╔══
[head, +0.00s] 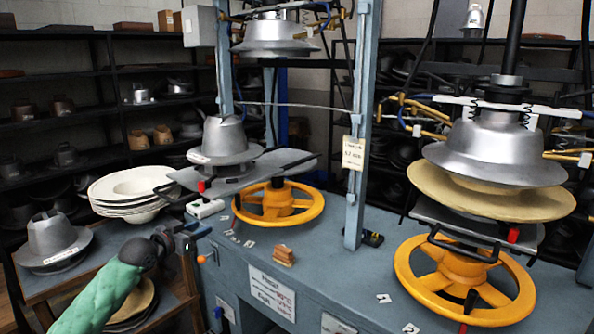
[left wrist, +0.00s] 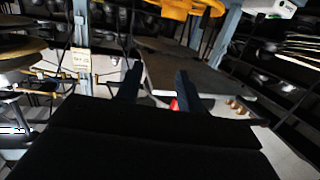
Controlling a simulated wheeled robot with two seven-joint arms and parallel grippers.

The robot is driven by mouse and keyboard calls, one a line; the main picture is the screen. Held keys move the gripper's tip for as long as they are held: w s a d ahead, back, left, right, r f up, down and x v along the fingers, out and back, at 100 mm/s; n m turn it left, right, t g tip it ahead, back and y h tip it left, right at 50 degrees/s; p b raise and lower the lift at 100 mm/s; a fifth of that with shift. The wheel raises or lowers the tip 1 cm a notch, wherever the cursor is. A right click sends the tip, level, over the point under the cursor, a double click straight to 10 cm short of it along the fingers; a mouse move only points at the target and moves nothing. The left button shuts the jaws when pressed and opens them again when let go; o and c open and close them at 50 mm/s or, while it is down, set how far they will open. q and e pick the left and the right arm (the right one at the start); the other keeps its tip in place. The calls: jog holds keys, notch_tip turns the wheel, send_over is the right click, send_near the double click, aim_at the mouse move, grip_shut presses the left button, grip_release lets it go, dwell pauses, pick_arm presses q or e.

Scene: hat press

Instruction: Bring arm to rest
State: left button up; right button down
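My left gripper (head: 188,233) is at the end of my green-sleeved left arm, at the lower left of the head view. It is in front of the left press and beside its blue bench (head: 330,255). In the left wrist view its two dark fingers (left wrist: 157,85) stand apart with nothing seen between them. The left press has a grey metal hat form (head: 226,140) on its plate, with an upper die (head: 275,37) raised above it. The right press has its silver die (head: 495,152) over a tan hat brim (head: 490,192). My right gripper is not seen.
A stack of cream hat bodies (head: 132,190) and a grey hat form (head: 50,238) sit on a side table at the left. Yellow handwheels (head: 278,218) (head: 420,290) stand under the presses. A small brown block (head: 284,255) lies on the bench. Dark shelves line the back.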

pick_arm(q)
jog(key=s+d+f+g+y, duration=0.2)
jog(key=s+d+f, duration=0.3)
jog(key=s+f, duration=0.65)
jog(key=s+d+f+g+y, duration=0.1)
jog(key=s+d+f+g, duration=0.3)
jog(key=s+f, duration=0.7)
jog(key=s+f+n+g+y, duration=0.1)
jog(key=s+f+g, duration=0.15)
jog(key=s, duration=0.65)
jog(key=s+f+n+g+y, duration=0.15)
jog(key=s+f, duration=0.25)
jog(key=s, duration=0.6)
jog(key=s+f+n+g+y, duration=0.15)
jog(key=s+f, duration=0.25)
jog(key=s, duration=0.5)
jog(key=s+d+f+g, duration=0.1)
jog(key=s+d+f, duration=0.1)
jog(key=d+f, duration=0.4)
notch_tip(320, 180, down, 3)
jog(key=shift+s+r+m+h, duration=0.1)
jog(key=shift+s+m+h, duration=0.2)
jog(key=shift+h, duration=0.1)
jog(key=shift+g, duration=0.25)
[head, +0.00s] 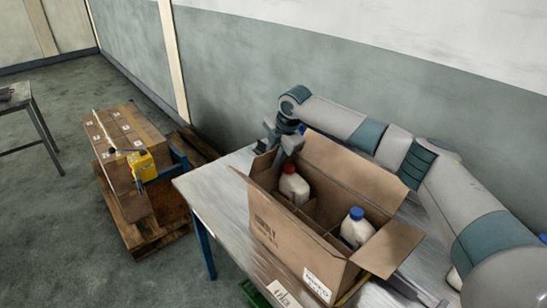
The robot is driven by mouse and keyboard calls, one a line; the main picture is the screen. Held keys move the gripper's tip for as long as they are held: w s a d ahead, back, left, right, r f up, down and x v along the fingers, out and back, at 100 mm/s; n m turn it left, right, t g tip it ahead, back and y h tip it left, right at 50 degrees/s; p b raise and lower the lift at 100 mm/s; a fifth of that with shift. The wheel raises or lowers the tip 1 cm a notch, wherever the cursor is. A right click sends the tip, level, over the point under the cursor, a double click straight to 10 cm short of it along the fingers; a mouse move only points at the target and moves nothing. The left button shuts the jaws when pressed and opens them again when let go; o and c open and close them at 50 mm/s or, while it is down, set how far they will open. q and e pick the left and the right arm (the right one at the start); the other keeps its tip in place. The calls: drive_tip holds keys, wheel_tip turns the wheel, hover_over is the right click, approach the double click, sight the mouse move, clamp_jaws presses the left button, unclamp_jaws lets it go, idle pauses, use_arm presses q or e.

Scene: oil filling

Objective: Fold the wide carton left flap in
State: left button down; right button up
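The wide carton (290,238) stands open on the table, with cardboard dividers inside. It holds a white bottle with a red cap (292,184) and a white bottle with a blue cap (356,228). The carton's left flap (262,165) stands up at the left end, partly hidden by my right gripper (283,152). The back flap (352,172) stands raised, and the right flap (388,250) slants outward. My right gripper points down at the left end, close to the left flap; contact and finger opening are unclear. My left gripper is not in view.
The metal table (215,197) has bare surface left of the carton. A wall runs behind it. On the floor, a pallet (140,235) bears a closed carton (120,130) with a yellow tool (142,163). Another table (20,100) stands at far left.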

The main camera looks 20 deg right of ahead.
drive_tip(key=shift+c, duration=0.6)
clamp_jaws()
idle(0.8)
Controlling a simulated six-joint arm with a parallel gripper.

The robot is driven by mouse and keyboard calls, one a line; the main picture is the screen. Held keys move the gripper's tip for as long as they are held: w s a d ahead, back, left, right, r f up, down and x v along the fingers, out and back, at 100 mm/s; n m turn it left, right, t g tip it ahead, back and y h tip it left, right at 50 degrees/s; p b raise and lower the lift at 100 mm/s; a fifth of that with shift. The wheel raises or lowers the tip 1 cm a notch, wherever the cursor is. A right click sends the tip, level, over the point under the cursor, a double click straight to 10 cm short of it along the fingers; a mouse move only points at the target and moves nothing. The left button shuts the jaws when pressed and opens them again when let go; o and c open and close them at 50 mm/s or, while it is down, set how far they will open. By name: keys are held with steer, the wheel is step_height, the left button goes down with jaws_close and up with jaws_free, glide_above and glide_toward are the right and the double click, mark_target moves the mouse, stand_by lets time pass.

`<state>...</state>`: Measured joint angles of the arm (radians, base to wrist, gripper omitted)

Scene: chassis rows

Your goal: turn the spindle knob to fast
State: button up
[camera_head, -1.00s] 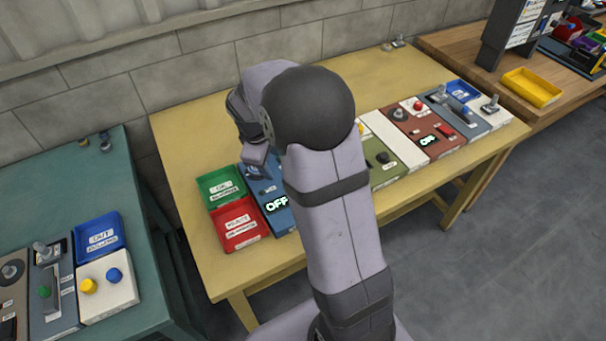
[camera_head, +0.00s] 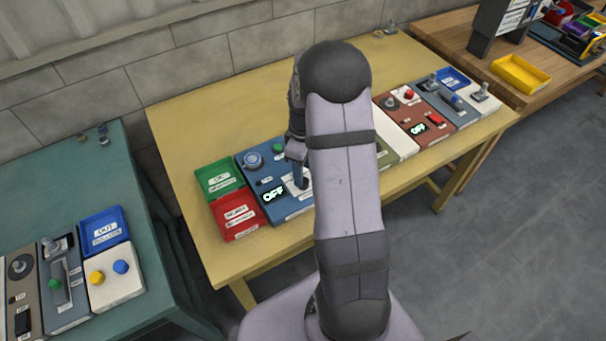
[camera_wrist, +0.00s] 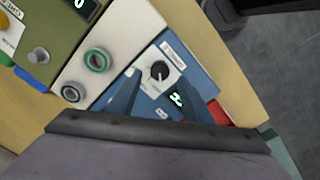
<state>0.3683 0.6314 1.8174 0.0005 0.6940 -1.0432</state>
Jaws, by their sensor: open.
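A black rotary knob (camera_wrist: 159,70) with a pale pointer mark sits on a white plate of the blue panel in the wrist view. Its labels are too small to read, so I cannot confirm it is the spindle knob. My gripper (camera_wrist: 160,88) is open and empty, its two fingers reaching toward the knob from below, apart from it as far as I can see. There, my arm hides the knob.
Green (camera_head: 219,177) and red (camera_head: 237,214) trays adjoin the blue panel's left side. A white panel (camera_wrist: 92,52) with round controls lies beside it in the wrist view. A red-brown panel (camera_head: 408,133) stands further right. The yellow table (camera_head: 190,135) is clear behind.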

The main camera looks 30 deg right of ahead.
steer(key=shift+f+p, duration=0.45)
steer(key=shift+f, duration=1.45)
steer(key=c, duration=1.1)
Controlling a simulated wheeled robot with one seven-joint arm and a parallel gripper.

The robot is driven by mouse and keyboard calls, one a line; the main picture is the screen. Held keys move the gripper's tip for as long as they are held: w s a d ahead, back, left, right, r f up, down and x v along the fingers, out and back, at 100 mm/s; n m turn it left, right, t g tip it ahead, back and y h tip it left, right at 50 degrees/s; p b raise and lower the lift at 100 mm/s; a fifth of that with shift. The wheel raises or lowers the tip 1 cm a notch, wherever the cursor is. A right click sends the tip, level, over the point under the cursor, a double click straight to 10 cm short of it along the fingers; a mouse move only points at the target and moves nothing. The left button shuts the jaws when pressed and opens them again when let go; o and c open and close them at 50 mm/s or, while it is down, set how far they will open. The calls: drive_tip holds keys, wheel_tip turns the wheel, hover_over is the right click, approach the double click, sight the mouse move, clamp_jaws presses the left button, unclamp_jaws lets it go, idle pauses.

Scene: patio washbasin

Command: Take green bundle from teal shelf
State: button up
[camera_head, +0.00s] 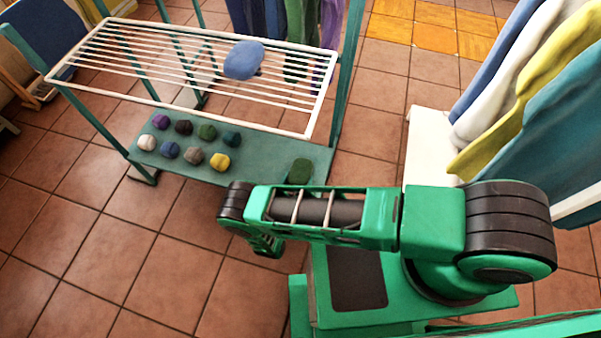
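The teal shelf (262,153) is the low board of a rack with a white wire top. A dark green bundle (300,171) sits at its right end, just behind my arm, which may hide its lower part. A smaller green bundle (207,131) lies further left on the shelf, among other small coloured bundles. My gripper (266,250) hangs below the end of my arm, in front of the shelf's front edge and apart from both green bundles. Its fingers are small and partly hidden, so I cannot tell whether they are open.
Several small bundles, including yellow (220,162), white (147,142) and purple (160,122), share the shelf. A blue bundle (244,60) lies on the white wire rack (120,67) above. Hanging cloths (525,90) stand at right. Tiled floor (180,270) is clear at front left.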

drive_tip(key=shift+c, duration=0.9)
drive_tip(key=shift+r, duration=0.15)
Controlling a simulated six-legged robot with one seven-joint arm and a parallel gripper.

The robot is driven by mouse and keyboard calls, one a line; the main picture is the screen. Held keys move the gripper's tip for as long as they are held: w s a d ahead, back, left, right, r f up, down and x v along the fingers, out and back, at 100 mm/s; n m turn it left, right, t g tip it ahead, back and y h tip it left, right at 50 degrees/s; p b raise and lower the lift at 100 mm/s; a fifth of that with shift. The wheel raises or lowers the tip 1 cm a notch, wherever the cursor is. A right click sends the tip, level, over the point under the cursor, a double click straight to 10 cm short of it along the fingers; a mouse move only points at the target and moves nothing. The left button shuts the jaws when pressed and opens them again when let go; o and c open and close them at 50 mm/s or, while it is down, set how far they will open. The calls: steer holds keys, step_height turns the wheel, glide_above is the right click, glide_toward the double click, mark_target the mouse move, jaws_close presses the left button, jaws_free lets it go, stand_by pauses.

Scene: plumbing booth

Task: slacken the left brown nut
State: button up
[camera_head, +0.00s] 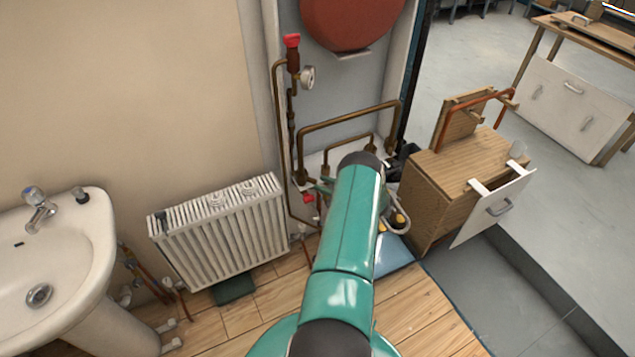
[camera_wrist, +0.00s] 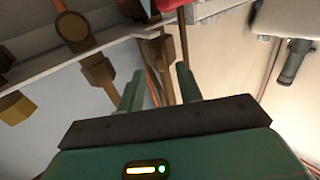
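Brown pipework stands against the wall in the head view, with a brown fitting (camera_head: 301,177) at the lower left end of the large bent pipe and another brown fitting (camera_head: 390,147) at its right end. In the wrist view a brown nut-like fitting (camera_wrist: 98,72) is left of my gripper (camera_wrist: 160,88), and a round brown fitting (camera_wrist: 72,30) is farther up. I cannot tell which of these is the left brown nut. My gripper's two green fingers are apart, with no object clearly held between them. In the head view my arm hides most of the gripper.
A white radiator (camera_head: 222,232) and a sink (camera_head: 60,262) are on the left. A red valve handle (camera_head: 292,40) and a gauge (camera_head: 308,77) sit above the pipes. A wooden cabinet (camera_head: 432,195) with an open white drawer front (camera_head: 495,208) stands right of my arm.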

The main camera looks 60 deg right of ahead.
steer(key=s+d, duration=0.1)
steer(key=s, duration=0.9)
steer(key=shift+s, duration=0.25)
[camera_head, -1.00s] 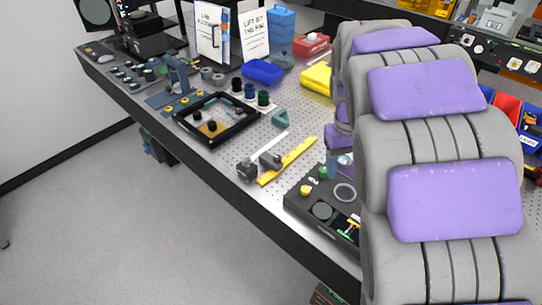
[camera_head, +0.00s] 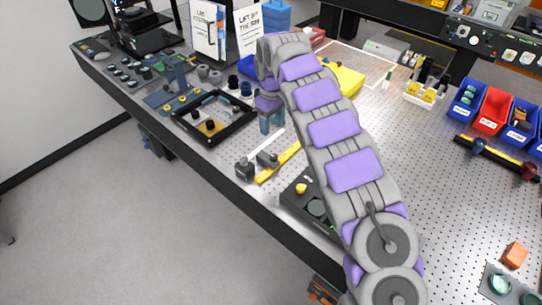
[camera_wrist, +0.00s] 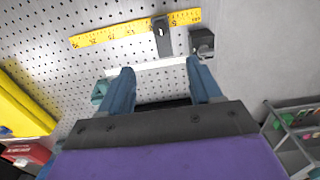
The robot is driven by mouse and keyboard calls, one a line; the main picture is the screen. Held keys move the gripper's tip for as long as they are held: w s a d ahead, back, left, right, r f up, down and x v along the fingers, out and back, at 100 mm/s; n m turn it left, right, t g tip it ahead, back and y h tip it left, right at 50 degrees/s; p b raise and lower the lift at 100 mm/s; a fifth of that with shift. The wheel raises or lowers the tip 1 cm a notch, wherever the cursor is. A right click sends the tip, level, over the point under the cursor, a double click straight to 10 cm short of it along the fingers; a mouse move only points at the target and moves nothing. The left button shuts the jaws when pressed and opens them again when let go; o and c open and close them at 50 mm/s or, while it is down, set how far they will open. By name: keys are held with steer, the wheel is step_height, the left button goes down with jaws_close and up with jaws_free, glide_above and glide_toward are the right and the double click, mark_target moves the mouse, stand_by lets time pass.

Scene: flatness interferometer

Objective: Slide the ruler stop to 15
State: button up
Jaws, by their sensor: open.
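A yellow ruler (camera_head: 282,162) lies on the perforated bench top near its front edge. It also shows across the top of the wrist view (camera_wrist: 115,34), its printing too small to read surely. A dark stop (camera_head: 267,159) sits across the ruler, nearer one end; in the wrist view this stop (camera_wrist: 162,38) is right of the ruler's middle. My gripper (camera_head: 271,127) is above the bench beside the ruler. In the wrist view its blue fingers (camera_wrist: 160,68) are spread, with nothing between the tips, and the stop appears beyond them, apart.
A dark block (camera_head: 245,168) stands beside the stop, by a pale strip (camera_head: 267,147) parallel to the ruler. A black framed tray (camera_head: 214,118) is to the left. A black control box (camera_head: 303,190) is close on the right, partly behind my arm.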

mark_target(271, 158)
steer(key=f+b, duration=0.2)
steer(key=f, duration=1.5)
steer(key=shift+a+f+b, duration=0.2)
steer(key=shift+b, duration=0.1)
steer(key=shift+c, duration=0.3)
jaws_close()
╚══
Only the lines from the one containing "Objective: Slide the ruler stop to 15" through the end of the entries above belong in the answer; repeat them exactly.

### SOLUTION FOR THIS TASK
Objective: Slide the ruler stop to 15
State: button up
Jaws, by their sensor: open.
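A yellow ruler (camera_head: 282,162) lies on the perforated bench top near its front edge. It also shows across the top of the wrist view (camera_wrist: 115,34), its printing too small to read surely. A dark stop (camera_head: 267,159) sits across the ruler, nearer one end; in the wrist view this stop (camera_wrist: 162,38) is right of the ruler's middle. My gripper (camera_head: 271,127) is above the bench beside the ruler. In the wrist view its blue fingers (camera_wrist: 160,68) are spread, with nothing between the tips, and the stop appears beyond them, apart.
A dark block (camera_head: 245,168) stands beside the stop, by a pale strip (camera_head: 267,147) parallel to the ruler. A black framed tray (camera_head: 214,118) is to the left. A black control box (camera_head: 303,190) is close on the right, partly behind my arm.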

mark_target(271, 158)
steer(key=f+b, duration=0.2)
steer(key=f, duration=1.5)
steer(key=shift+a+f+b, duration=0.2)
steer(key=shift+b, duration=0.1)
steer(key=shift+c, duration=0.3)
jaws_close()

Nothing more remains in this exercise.